Une citation qui me hante de Baudelaire : «Les vrais voyageurs sont ceux-là qui partent pour partir.» Est-ce cela ?

Oui, oui, je crois qu’il a raison. Il faut cesser de se chercher des raisons. On a le droit d’aimer se promener ! La promenade du dimanche à l’échelle d’une saison, d’une année, c’est cela le voyage ! Une certaine errance, l’amour de la route où qu’elle mène, comme l’ont célébré tant d’écrivains…

La géographie amplifie-t-elle le plaisir du voyage?

C’est une lecture du monde. On voyage pour mieux le décrypter. A une autre époque, j’aurais fait œuvre d’exploration. Quelqu’un a appelé cela la « géographie primaire ». Aujourd’hui, on fait des découvertes moins brute et plus subtile. On actualise les connaissances qu’on a sur le monde. Celui-ci est en perpétuelle transformation. C’est le lot de chaque génération que de mettre à jour la géographie ! De témoigner de son époque… Et même si cela paraît moins épique que les grandes découvertes !

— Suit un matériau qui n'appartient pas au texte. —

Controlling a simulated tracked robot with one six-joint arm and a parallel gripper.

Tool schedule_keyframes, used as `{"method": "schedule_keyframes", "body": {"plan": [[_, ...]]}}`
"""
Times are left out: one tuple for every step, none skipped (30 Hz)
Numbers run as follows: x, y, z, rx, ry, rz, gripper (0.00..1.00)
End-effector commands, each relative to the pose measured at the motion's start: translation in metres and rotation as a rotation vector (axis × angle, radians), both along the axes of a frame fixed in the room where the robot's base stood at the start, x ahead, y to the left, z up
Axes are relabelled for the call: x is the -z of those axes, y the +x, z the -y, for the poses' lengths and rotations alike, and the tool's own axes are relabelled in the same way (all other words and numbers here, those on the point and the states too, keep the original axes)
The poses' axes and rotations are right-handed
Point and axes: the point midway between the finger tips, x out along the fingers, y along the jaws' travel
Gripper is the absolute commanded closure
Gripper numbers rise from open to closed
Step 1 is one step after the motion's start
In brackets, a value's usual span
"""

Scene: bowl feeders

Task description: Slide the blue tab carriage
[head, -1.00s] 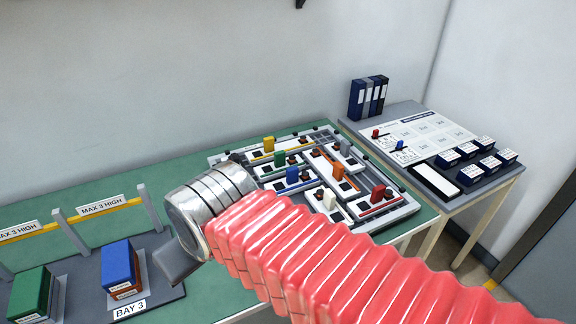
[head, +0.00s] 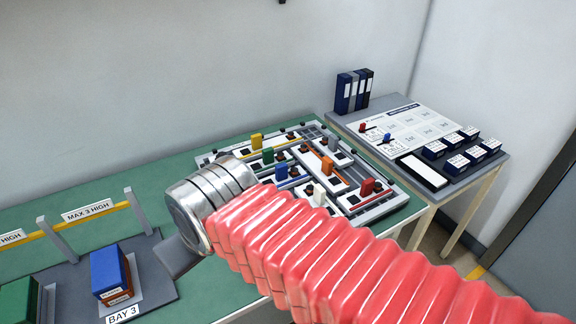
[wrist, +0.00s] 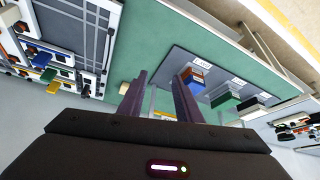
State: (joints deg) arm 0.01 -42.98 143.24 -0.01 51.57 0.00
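The blue tab (head: 281,172) stands upright on its carriage in the slotted track board (head: 386,207), near my arm's metal wrist joint. It also shows in the wrist view (wrist: 41,60), at the left. My gripper (wrist: 160,78) shows two dark fingers apart with nothing between them. They point over the green bench, to the right of the board in the wrist view and clear of the blue tab. In the head view the fingers are mostly hidden behind my wrist. My arm covers the board's near edge.
Yellow, green (head: 268,156), orange (head: 327,165), white and red (head: 367,186) tabs share the board. Stacked blocks (head: 110,272) stand by a yellow rail at the left. A side table (head: 468,178) with binders and small boxes stands right. Bare green bench lies between blocks and board.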

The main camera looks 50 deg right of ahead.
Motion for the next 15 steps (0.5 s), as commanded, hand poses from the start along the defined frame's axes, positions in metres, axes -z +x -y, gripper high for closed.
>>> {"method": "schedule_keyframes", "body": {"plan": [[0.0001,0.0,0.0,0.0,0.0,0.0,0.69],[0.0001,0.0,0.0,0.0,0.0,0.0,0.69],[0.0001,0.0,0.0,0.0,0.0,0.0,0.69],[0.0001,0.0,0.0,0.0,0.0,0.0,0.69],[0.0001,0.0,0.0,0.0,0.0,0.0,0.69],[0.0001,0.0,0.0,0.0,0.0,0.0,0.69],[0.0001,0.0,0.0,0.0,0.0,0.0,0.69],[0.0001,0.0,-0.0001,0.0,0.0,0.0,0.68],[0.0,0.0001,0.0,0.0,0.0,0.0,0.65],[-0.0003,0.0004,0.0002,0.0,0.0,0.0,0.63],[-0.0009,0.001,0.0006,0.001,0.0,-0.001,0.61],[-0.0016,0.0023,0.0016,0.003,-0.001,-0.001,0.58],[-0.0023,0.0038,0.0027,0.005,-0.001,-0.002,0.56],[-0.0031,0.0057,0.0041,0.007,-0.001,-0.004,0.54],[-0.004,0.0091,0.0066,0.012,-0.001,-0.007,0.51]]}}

Grimper, un des sujets de ton livre «Alpinistes de Staline». Quelle est, pour toi, la vraie raison que les humains se donnent pour grimper sur des sommets ? On peut prendre en compte la psychologie?

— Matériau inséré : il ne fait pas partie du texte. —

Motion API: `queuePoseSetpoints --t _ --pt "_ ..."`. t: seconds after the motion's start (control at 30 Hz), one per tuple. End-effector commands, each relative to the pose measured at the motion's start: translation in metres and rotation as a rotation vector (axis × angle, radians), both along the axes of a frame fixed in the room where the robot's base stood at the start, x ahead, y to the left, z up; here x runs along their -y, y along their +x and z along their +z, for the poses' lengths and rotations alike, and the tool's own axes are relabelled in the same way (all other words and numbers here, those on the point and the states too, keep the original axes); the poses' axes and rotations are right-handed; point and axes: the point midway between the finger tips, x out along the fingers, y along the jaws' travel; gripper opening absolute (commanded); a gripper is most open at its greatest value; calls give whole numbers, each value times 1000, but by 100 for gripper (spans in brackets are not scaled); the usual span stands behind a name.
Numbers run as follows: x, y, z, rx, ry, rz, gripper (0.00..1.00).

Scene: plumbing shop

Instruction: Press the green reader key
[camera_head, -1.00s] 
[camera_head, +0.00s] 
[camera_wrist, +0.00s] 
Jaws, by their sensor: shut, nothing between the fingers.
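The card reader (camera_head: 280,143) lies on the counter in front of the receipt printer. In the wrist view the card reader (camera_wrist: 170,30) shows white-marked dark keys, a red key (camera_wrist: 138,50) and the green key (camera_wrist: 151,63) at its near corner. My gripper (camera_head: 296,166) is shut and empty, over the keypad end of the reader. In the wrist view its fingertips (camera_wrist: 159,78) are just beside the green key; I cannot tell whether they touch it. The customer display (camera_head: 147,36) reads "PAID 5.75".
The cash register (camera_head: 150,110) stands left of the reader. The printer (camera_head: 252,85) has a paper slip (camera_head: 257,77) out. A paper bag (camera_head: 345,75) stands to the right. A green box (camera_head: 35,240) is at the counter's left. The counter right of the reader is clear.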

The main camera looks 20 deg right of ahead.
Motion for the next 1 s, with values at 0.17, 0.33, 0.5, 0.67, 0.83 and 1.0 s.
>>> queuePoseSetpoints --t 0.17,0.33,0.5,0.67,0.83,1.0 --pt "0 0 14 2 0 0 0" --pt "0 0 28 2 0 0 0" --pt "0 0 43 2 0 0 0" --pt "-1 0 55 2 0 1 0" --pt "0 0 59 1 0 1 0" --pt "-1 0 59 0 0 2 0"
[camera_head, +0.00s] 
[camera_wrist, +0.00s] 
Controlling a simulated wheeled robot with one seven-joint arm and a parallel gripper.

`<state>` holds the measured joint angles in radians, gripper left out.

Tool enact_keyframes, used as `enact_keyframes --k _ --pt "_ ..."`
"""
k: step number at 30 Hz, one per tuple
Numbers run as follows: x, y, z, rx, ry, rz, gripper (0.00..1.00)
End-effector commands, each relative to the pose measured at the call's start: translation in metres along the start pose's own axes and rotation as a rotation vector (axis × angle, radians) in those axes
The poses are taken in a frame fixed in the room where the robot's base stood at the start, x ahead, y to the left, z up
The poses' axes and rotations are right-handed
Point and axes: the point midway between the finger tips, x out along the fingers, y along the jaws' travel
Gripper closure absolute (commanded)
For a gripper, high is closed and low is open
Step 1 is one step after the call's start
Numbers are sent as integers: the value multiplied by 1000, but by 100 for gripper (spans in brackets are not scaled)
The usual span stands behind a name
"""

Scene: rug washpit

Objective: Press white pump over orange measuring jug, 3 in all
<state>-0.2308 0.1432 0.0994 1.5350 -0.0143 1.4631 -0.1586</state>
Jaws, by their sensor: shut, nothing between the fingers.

C'est l'éternelle question de l'alpinisme. Adrénaline, défi physique, risque… Faire du sport dans un cadre plus beau qu'un gymnase ou un stade ? Mon livre, Alpinistes de Staline parle surtout de haute altitude. Personnellement, je vois là-dedans une élévation à tous les sens du terme. Les bouts du monde, ce ne sont ni les caps, ni les finisterres. Le bout du monde sur un une Terre ronde, c'est ce qui tend vers le ciel. Voilà d'ailleurs pourquoi nos aïeuls ont souvent mis des croix là-haut… Quand je vais par les sommets, je me promène aux frontières de notre globe. Je suis aux limites du globe…

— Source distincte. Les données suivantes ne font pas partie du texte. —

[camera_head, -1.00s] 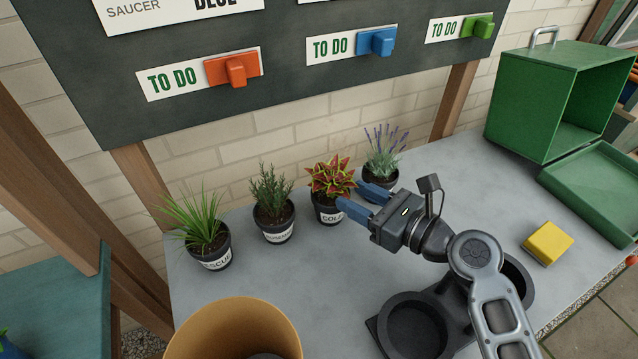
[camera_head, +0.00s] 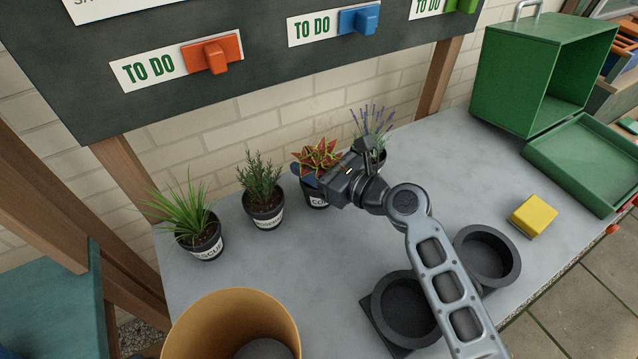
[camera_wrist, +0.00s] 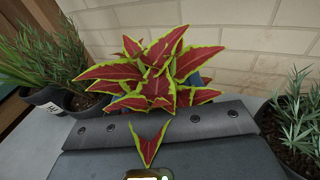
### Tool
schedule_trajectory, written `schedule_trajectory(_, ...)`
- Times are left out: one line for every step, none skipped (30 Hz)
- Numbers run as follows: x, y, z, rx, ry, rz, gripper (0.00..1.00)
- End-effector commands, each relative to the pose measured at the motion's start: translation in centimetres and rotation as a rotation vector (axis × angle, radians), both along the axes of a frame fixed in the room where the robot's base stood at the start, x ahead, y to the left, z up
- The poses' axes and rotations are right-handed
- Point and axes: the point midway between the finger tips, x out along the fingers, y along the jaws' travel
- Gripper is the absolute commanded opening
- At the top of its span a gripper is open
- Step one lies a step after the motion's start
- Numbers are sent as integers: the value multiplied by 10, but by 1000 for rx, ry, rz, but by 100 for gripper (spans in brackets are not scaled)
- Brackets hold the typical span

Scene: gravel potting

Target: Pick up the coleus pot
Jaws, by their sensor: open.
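The coleus pot is a small dark pot (camera_head: 318,198) with a white label, holding a plant with red, yellow-edged leaves (camera_head: 318,156). It stands at the back of the grey table, third from the left in the row of plants. My gripper (camera_head: 318,180) is open and right at the coleus, covering part of the pot in the head view. In the wrist view the coleus leaves (camera_wrist: 160,78) fill the middle, just beyond the gripper body, and one leaf hangs over it.
A rosemary-like plant pot (camera_head: 265,215) and a grassy plant pot (camera_head: 203,245) stand to the left. A lavender pot (camera_head: 380,157) stands close on the right. A tan bucket (camera_head: 285,310), black round holders (camera_head: 378,308), a yellow block (camera_head: 534,215) and a green box (camera_head: 500,85) are around.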

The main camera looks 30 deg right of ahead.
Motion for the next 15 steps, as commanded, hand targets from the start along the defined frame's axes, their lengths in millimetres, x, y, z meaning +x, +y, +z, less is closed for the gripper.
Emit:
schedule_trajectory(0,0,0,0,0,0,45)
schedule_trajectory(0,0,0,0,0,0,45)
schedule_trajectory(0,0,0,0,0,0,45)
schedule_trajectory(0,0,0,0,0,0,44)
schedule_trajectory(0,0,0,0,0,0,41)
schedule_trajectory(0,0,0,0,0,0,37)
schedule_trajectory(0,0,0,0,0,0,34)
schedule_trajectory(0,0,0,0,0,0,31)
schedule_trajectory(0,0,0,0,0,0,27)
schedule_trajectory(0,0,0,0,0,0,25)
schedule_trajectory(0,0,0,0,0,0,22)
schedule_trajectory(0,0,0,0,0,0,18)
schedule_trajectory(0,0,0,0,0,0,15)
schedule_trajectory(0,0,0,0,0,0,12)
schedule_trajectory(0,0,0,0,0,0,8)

L’Ukraine, un pays que tu connais bien et que nous connaissons mal. Que pourrais-tu dire à des étudiants qui voudraient y aller?

L’Ukraine est un pays mal en point, dont la jeunesse émigre. Il s’y passe quelque chose qui questionne la géographie à tout point de vue, de la géopolitique la plus complexe à l’économie la plus brute en passant par les représentations mentales les plus torturées… A ce titre c’est passionnant. Mais le conseil que j’ai à donner est le même que pour d’autres destinations. Ne jamais négliger l’apprentissage, même rudimentaire, de la langue d’un pays. Un voyage n’en est pas tout à fait un lorsqu’il n’est fait que par les yeux et sans échange ou oreille indiscrète.

Le Japon à nouveau endeuillé à Kuyshu. Comment vivre dans une telle insécurité physique ? Quelles sont les ressources des humains qui habitent en des lieux réputés «dangereux»?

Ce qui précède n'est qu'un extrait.